Lesson Plan

Lesson Plan
Grade: Date: 25/02/2026
Subject: Physics
Lesson Topic: explain the formation of a stationary wave using a graphical method, and identify nodes and antinodes
Learning Objective/s:
  • Describe how the superposition of two opposite‑traveling waves creates a stationary wave.
  • Apply the graphical method to construct the resultant wave at successive instants.
  • Identify and label nodes and antinodes on a string using the spatial condition sin(kx)=0 or ±1.
  • Calculate the allowed wavelengths and frequencies for a string fixed at both ends.
Materials Needed:
  • Projector or interactive whiteboard
  • Graph paper and rulers
  • Calculator
  • Worksheet with wave‑drawing tasks
  • String with fixed supports for a short demo
  • Prepared slides showing the trigonometric identity
Introduction:

Begin with the question, “What happens to a guitar string when it vibrates?” Students recall wave superposition and sine functions. Explain that today they will see why certain points stay still while others move maximally, and they will know how to prove it graphically.

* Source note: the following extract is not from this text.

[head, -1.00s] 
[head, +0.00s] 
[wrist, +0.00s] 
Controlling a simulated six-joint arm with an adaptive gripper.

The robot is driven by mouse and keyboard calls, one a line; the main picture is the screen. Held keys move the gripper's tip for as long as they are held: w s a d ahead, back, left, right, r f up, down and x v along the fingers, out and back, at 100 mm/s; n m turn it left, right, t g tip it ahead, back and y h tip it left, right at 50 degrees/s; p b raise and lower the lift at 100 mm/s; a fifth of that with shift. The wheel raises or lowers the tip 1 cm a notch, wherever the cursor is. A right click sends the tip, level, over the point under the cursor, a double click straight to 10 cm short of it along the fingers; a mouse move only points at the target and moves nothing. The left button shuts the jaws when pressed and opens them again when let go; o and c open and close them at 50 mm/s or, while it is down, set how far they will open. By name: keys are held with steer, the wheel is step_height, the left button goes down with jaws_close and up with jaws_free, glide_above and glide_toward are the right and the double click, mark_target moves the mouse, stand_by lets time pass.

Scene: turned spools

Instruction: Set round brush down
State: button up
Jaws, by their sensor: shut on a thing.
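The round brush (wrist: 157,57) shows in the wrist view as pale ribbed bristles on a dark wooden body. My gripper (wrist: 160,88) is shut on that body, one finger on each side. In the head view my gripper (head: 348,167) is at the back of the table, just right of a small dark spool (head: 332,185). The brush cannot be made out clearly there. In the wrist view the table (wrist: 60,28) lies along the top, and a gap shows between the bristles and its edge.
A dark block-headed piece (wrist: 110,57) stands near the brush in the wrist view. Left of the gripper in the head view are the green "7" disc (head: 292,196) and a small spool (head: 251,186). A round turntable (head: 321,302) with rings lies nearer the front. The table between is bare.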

Success criteria: students will draw the stationary‑wave pattern and correctly label all nodes and antinodes.

Lesson Structure:
  1. Do‑now (5 min): short quiz on wave superposition and phase.
  2. Mini‑lecture (10 min): introduce stationary waves and the graphical method.
  3. Guided practice (15 min): students draw two opposite travelling sine waves at t=0, T/4, T/2 on graph paper and add them to obtain the resultant pattern.
  4. Pair activity (10 min): using the worksheet, identify nodes and antinodes and record their positions.
  5. Whole‑class check (5 min): discuss answers, clarify the sin(kx) conditions.
  6. Application (5 min): calculate allowed wavelengths for a string of length L fixed at both ends.
Conclusion:

Summarise that stationary waves arise from the superposition of two identical opposite‑travelling waves and that nodes and antinodes follow simple spatial conditions. For the exit ticket, each student writes one mathematical condition for a node and one for an antinode. Homework: complete the worksheet problems on standing waves on strings and prepare a short explanation of why only half‑wave multiples fit a fixed string.